I publish, teach and supervise students at the Master's, PhD and post-doctorate levels in the field (or theme) of the history of international relations. I am interested primarily in France and the Arab world. I am a student and proponent of the "French School" of the history of international relations (HIR), which updated the study of the international phenomenon by including and integrating "deep forces" (economic, social, institutional, cultural, etc.) in the analysis. This approach generated a rich historiography whose originality transformed and reinvigorated the field of international history. This vitality is just as valuable today as it was yesterday in terms of questioning, investigating and discovering, as illustrated by the number of students doing their MA and PhD studies in HIR.
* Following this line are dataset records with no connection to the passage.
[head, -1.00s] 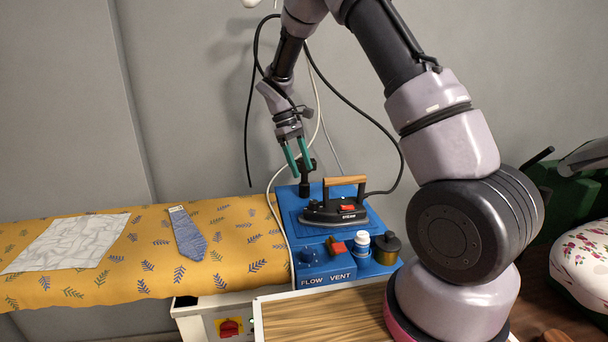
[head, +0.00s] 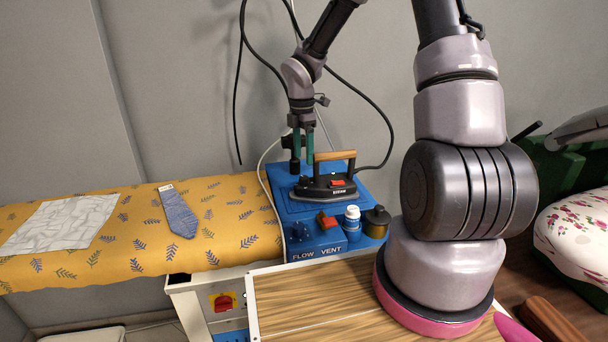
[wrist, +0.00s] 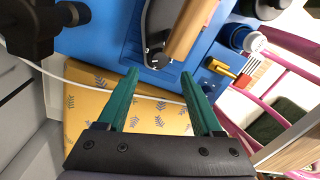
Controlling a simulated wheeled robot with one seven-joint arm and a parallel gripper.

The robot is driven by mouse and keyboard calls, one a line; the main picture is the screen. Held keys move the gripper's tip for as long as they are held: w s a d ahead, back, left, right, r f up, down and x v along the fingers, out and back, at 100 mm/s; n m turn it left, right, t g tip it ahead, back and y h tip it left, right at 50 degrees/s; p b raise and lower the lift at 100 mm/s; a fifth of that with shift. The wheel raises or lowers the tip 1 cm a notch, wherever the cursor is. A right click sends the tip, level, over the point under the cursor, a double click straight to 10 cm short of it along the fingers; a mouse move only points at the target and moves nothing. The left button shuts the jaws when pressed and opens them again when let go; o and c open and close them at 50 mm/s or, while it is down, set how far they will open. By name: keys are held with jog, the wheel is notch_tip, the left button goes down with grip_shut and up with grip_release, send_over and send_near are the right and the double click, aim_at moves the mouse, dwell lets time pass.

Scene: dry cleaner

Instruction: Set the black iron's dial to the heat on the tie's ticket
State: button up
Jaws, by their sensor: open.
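The black iron (head: 326,188) with a wooden handle stands on the blue unit (head: 278,211) in the head view. Part of the black iron (wrist: 160,30) also shows at the top of the wrist view. My gripper (head: 303,166) has green fingers pointing down, open and empty, just behind and left of the iron. It also shows open in the wrist view (wrist: 162,92).
A black post (head: 295,164) stands by my fingers. Cables hang behind. A wooden top (head: 310,295) in front is clear.

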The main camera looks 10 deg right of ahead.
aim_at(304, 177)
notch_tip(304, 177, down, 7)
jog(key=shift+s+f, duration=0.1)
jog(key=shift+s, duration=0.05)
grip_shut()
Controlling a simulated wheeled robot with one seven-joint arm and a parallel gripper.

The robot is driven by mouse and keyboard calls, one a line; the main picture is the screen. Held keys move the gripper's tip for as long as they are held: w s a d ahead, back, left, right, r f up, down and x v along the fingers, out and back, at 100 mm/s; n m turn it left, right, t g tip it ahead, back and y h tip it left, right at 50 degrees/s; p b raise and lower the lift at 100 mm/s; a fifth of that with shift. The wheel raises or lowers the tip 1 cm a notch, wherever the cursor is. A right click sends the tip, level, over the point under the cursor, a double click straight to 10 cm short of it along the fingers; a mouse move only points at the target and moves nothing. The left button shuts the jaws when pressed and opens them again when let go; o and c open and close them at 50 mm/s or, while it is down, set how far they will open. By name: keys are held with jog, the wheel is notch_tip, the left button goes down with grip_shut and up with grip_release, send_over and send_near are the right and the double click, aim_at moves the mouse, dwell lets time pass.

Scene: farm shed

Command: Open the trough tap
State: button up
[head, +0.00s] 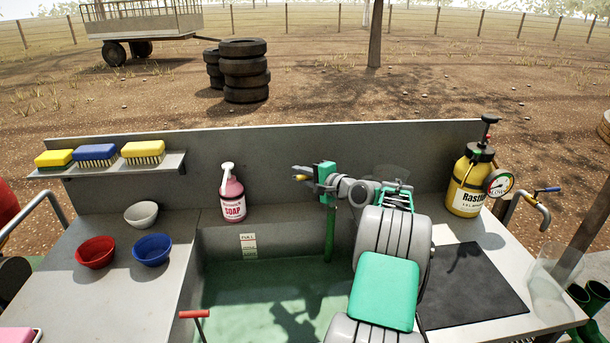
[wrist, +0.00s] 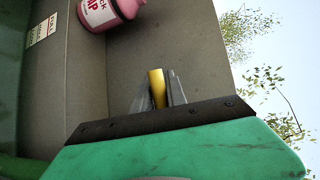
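My gripper (head: 304,173) reaches left over the back of the green-floored trough (head: 250,290). In the wrist view my fingers (wrist: 160,90) are closed in on both sides of a small yellow cylinder (wrist: 157,88). The yellow piece also shows at the fingertips in the head view (head: 299,178); whether it is part of a tap or a loose thing I cannot tell. A green upright pipe or hose (head: 329,240) runs down below my gripper.
A soap bottle (head: 232,197) stands left of my gripper. Red (head: 96,252), blue (head: 152,250) and white (head: 141,214) bowls sit on the left counter, below a brush shelf (head: 110,165). A yellow sprayer (head: 467,182) and dark mat (head: 470,286) are at right. A red T-handle (head: 194,314) rises at front.

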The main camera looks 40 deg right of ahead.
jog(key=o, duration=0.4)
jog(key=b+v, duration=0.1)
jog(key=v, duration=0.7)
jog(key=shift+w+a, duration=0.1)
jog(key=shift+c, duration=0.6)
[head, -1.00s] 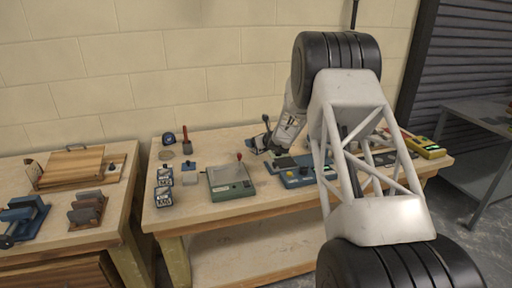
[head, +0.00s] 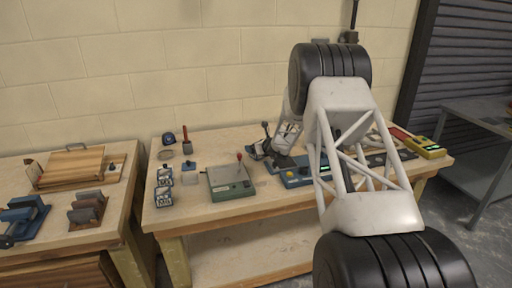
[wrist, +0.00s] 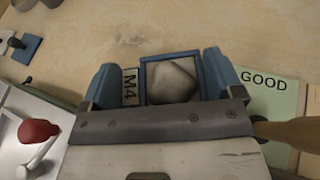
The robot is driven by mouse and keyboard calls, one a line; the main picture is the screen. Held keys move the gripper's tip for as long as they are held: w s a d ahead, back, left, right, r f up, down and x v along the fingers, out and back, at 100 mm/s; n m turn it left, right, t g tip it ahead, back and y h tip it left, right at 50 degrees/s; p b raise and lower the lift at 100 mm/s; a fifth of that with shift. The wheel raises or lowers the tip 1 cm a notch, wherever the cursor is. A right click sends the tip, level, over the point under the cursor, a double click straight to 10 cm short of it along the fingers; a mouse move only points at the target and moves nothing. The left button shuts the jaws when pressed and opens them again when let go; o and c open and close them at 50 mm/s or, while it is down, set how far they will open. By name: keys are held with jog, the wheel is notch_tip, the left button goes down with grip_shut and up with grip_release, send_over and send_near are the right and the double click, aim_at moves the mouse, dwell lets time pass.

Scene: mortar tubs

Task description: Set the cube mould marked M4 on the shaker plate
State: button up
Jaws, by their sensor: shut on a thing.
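The cube mould marked M4 (wrist: 130,87) shows in the wrist view, with a blue frame around a pale grey, rough-topped block. My gripper (wrist: 163,80) is shut on it, one blue finger on each side. In the head view my gripper (head: 268,152) is over the right-hand bench, small and partly hidden, and the mould cannot be made out there. A grey-green box with a pale top and a red-knobbed lever (head: 230,180) stands left of my gripper. This may be the shaker. Its red knob (wrist: 39,131) shows at the wrist view's left edge.
A green pad marked GOOD (wrist: 268,98) lies right of the gripper. A blue device (head: 297,177) sits right of the lever box. Two labelled dark blocks (head: 164,187) stand at the bench's left end. A yellow device (head: 426,147) is at the right. My arm hides part of the bench.

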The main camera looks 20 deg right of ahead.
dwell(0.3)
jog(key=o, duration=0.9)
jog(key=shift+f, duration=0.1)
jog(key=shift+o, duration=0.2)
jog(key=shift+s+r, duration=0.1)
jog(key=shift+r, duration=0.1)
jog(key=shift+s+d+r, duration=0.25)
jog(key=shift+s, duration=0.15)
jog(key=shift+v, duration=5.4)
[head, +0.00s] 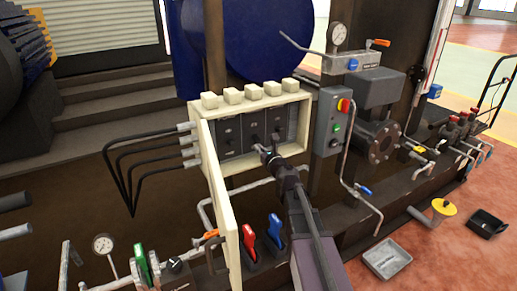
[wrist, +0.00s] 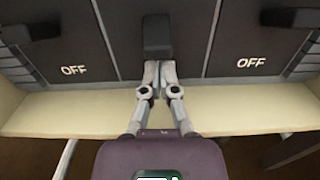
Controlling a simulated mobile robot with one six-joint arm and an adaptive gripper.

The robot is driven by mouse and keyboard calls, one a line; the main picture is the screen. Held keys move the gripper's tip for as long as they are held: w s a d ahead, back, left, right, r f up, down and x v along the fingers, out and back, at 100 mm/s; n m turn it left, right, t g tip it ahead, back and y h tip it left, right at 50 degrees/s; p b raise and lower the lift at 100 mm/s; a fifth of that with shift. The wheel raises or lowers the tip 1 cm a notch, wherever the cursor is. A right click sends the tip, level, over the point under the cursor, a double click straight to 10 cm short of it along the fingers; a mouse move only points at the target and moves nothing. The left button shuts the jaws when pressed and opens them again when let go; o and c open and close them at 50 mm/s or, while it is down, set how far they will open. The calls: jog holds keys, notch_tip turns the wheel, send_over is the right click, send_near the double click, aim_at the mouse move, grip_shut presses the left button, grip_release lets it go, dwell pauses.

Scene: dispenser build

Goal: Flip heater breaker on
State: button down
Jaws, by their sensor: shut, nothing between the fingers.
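The cream breaker box (head: 245,98) is in the middle of the head view, its door (head: 222,205) swung open. Dark breakers stand side by side inside. In the wrist view, a black breaker handle (wrist: 157,34) is at top centre, with one handle (wrist: 32,32) to its left and another (wrist: 290,17) to its right. The side panels read OFF; any such label on the centre panel is hidden. My gripper (wrist: 158,66) is shut and empty, its tips at the lower end of the centre handle; contact is unclear. My gripper (head: 267,151) also shows before the box in the head view.
A grey switch box (head: 331,122) with a red and yellow knob stands right of the breaker box. Red and blue valve handles (head: 274,228) are below. A grey tray (head: 386,258) lies on the floor at right.

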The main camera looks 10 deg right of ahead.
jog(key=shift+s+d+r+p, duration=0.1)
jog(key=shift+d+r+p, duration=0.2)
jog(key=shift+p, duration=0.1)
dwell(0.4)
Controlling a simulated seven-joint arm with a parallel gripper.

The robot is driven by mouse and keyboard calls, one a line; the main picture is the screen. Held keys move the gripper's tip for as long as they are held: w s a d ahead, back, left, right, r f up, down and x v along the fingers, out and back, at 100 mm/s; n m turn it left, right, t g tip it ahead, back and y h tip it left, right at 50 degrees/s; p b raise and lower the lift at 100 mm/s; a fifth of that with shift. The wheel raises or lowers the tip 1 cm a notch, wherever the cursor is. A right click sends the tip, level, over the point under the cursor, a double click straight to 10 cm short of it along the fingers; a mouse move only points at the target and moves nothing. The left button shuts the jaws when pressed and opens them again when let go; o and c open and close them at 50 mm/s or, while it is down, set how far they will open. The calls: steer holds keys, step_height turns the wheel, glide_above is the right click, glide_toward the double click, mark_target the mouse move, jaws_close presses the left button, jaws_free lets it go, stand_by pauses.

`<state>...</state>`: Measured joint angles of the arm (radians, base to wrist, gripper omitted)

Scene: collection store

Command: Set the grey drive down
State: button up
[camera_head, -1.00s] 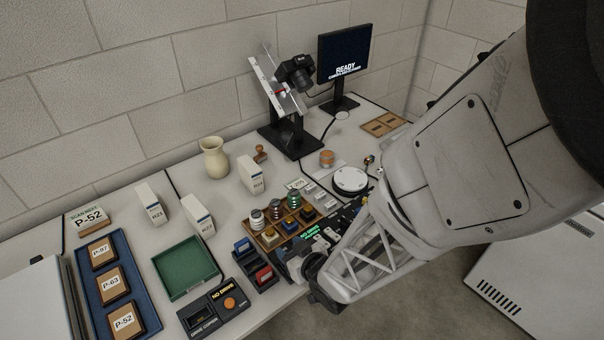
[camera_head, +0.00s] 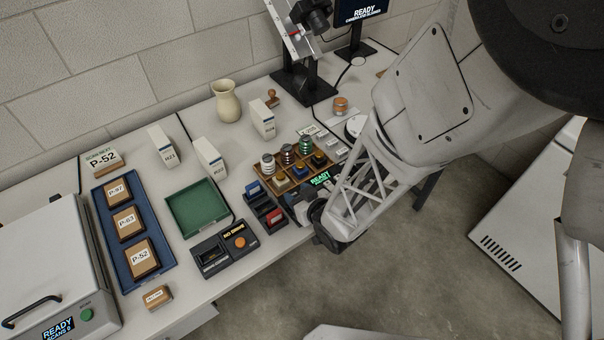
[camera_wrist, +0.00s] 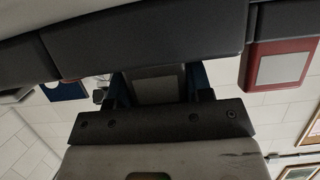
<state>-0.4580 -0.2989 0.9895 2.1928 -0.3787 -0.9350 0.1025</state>
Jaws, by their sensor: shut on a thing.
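The grey drive (camera_wrist: 158,85) is between my gripper's two fingers (camera_wrist: 158,90) in the wrist view, with its light face showing. Its far end is hidden behind a dark bar across that view. In the head view my gripper (camera_head: 297,203) is low at the right end of the dark drive rack (camera_head: 262,212). The drive is too hidden there to make out. The rack holds a blue drive (camera_head: 254,189) and a red drive (camera_head: 273,217); the red one also shows in the wrist view (camera_wrist: 280,67). I cannot tell whether the grey drive touches the rack.
The bench's front edge is near.

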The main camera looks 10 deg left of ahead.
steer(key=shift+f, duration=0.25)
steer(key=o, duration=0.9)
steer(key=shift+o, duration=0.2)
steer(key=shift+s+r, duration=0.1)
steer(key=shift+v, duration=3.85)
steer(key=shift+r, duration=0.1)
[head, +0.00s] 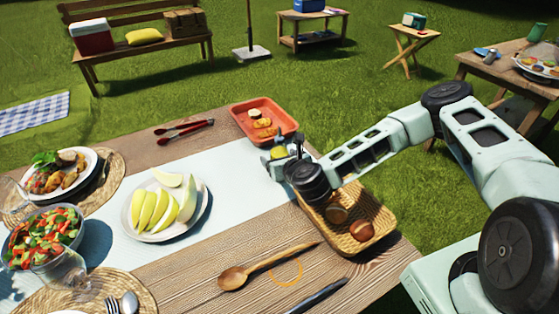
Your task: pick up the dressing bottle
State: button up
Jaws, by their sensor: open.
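My gripper (276,161) is over the right part of the wooden table, between the red tray and the wicker basket, and its jaws are open. A small yellow thing (277,153) shows at the fingers. It may be part of the dressing bottle, but the gripper hides most of it. I cannot tell whether the fingers are around it or only in front of it. No other thing in view can clearly be told as the dressing bottle.
The red tray (239,107) with food stands behind my gripper; the wicker basket (387,221) with bread lies under my wrist. A plate of melon (133,223), red tongs (184,128) and a wooden spoon (232,279) lie around. The pale runner (235,185) has bare room left of my gripper.

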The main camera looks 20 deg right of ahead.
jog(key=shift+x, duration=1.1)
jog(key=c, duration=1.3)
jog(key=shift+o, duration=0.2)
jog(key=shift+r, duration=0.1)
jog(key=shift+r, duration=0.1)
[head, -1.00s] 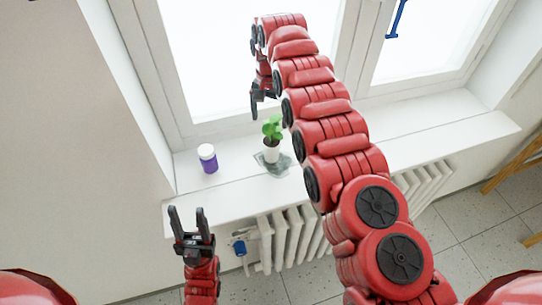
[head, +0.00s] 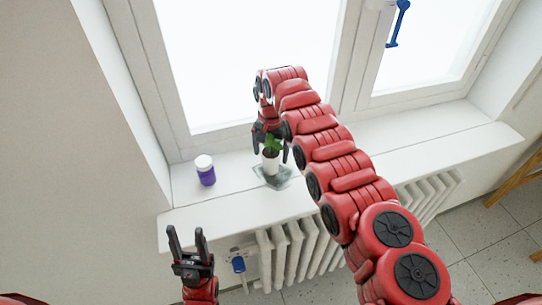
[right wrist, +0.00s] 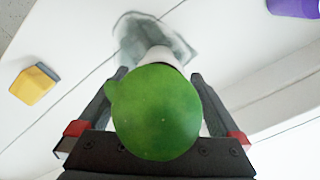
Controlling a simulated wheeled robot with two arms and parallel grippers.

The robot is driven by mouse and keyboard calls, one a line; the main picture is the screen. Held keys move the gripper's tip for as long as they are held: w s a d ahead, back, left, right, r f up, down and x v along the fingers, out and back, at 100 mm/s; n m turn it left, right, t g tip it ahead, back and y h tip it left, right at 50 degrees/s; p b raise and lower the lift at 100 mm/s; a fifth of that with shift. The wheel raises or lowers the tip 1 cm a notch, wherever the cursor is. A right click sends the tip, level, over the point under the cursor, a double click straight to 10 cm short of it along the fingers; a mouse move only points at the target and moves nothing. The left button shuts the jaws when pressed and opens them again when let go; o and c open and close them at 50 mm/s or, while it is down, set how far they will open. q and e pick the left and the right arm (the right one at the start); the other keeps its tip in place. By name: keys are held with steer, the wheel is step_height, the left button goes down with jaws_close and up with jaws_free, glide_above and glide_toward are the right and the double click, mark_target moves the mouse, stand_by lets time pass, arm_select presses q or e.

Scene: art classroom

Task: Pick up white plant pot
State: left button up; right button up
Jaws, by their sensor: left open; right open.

The issue that has intrigued me the most is the connections between the political and economic dimensions internationally. This question underpins many of my publications, in particular my work on Franco-Egyptian relations based on a doctorat d'État (I am among the last to have obtained this venerable diploma under the French university system, as it has now been replaced by the single dissertation). It led to a monograph, currently in printing, on the decolonization of French North Africa. In economic history, my interests focus on movements of capital, international trade and the history of businesses (banks, oil companies, electricity companies).

Since 2004 I have been a founding member and co-ordinator of the Groupement interuniversitaire pour l'histoire des relations internationales (GIHRIC). Along with research, I find teaching a real pleasure, as shown by the Award of Outstanding Achievement in Teaching I received early in my career from the Faculty of Arts and Science. The flame still burns brightly!